Perspektif

Maaf ke Buya Syafii: Pasca Tsunami Politik Menerpa Muhammadiyah

2 Mins read

Jika kemarin kami khilaf maafkan kami. Tapi jangan hukum Persyarikatan ini karena kesalahan kami

Sebenarnya hari ini saya telah menyelesaikan tulisan yang saya beri judul ’Tsunami Politik Menimpa Muhammadiyah’ yang menurut saya sangat bagus. Tulisan itu berbicara tentang prilaku dan ghirah politik warga Muhammadiyah pada saat Pilpres 2019–dan implikasi nya pasca Pilpres

Hampir semua tahu bahwa sebagian besar warga Muhammadiyah mendukung Prabowo-Sandi,  pilihan yang didasar atas iman dan Islam, sebagai wujud nahi munkar. Siapapun yang berbeda,  dianggap munafik dan kafir, Hizbullah dan Hizbus Syaithan. Ketika yang didukung berbalik mendukung lawan, gelombang politik pun berbalik arah meski saya tidak mengatakannya. Tapi karena saya menjaga suasana kebatinan warga Muhammadiyah, maka tulisan itu tidak jadi saya upload.

Sengaja pula saya memilih tema Buya Syafii Maarif. Sebab beliau adalah orang yang paling ‘menderita’ saat Pilpres karena kebetulan dianggap beda pilihan. Buya di-bully, direndahkan, dan berbagai sangkaan buruk lainnya di timpakan padanya oleh kader-kadernya sendiri. Tak sedikit fitnah bahkan perkataan tak patut beliau terima dengan lapang hati. Pilpres yang sangat melelahkan, mengubur keadaban, dan kesantunan terhadap orang tua.

Siang itu, usai Jumatan di masjid Nogotirto,  terasa istimewa sekali bagi saya. Dua ulama besar di negeri ini bertemu, saling memeluk melepas rindu. Dua ulama sepuh Kiai Musthafa Bisri dari Rembang yang lebih dikenal Gus Mus berkunjung ke kediaman Prof. Dr. Syafii Maarif yang akrab dipanggil Buya Syafi’i. Datang tanpa pengawalan, ber-acara tanpa protokoler.

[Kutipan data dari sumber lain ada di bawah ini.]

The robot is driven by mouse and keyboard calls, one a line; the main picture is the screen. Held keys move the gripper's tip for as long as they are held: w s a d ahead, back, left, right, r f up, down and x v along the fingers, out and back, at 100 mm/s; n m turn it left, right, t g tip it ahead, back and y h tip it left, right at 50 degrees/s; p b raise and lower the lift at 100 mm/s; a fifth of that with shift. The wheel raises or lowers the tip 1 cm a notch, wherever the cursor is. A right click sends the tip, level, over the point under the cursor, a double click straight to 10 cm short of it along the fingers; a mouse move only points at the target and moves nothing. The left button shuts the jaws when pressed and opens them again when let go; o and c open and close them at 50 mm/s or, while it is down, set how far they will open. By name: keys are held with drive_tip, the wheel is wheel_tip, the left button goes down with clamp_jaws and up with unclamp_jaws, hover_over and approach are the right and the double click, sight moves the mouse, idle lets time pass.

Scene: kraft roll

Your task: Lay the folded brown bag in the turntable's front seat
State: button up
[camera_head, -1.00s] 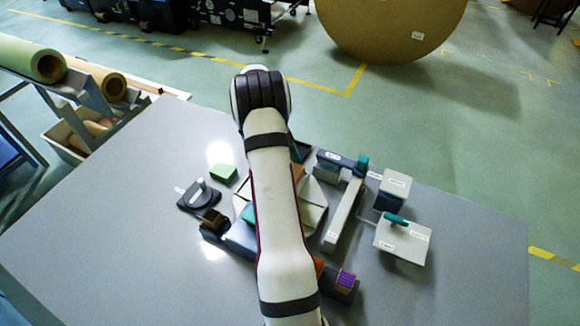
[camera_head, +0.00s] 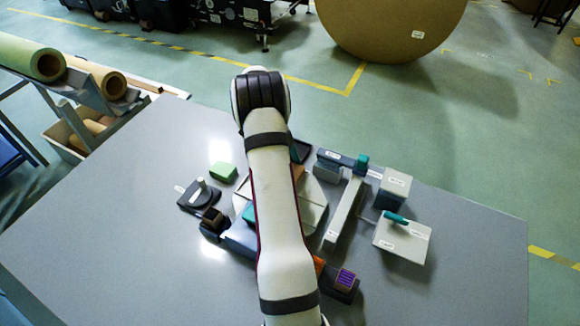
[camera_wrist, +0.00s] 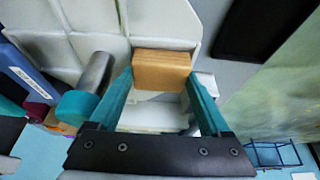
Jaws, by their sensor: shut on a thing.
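The folded brown bag (camera_wrist: 162,70) shows in the wrist view as a small tan block between the teal fingertips of my gripper (camera_wrist: 160,84). My gripper is shut on it. The pale turntable (camera_wrist: 75,50) with raised dividers lies behind and left of the bag; I cannot tell whether the bag touches it. In the head view the turntable (camera_head: 312,205) is largely covered by my arm, and my fingertips are hidden there. Which seat the bag is over cannot be told.
A teal-ended grey cylinder (camera_wrist: 84,96) stands close left of my gripper. In the head view, a green block (camera_head: 223,172), a dark stand (camera_head: 200,196), a long grey bar (camera_head: 343,212) and a teal-handled box (camera_head: 402,238) surround the turntable. The table's left part is clear.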

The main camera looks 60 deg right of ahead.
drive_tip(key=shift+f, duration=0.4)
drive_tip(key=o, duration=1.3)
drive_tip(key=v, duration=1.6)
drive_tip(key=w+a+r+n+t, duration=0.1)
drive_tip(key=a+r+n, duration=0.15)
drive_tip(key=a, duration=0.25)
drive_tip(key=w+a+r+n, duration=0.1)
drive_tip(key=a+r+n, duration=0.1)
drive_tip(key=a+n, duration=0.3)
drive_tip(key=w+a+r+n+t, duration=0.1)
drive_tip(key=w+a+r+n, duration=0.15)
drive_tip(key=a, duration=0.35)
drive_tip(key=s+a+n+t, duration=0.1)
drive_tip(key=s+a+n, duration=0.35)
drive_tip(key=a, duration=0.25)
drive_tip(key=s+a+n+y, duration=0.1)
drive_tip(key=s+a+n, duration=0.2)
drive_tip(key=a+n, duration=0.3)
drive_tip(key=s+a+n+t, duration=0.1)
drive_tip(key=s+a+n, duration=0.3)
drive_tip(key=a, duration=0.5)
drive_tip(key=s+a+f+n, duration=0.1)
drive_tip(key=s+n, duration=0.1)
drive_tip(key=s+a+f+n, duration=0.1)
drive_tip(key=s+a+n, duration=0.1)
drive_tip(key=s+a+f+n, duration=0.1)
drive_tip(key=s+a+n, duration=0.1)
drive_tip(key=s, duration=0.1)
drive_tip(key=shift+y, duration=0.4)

Tiada yang istimewa kecuali silaturahmi, adab, dan kerendahhatiannya. Saling mengunjungi di tengah kesibukkan yang padat. Gus Mus, usai takziah karibnya di Jogja, menyempatkan rawuh dan saalat Jumat di tempat di mana Buya Syafii tinggal.

Baca Juga  Meraih Kemerdekaan dengan Tiga Kecerdasan

Hikmah Yang Dapat Dipetik

Berbagai hikmah bisa kita ambil dari dua ulama bersahaja itu. Di tengah kelimun politik yang melahirkan disparitas di kalangan umat, keduanya tetap teguh ditengah. Meski berbagai caci dan maki harus beliau terima. Kedua ulama sepuh itu Ingin menempatkan agama pada posisi mulia. Tidak menjadikannya alat pemanis para jurkam untuk mendulang suara atau kemuliaan seseorang atau sekelompok yang mengaku paling membela agama dengan menafikkan yang lain.

Ini ujian terberatnya. Resiko ‘dilawan’ teman sendiri, diragukan imannya dan tuduhan-tuduhan lain yang keji karena beda pilihan dalam politik. Politik telah membuat sebagian kita gelap mata. Menganggap siapapun yang berbeda pilihan politik sebagai lawan yang harus enyah.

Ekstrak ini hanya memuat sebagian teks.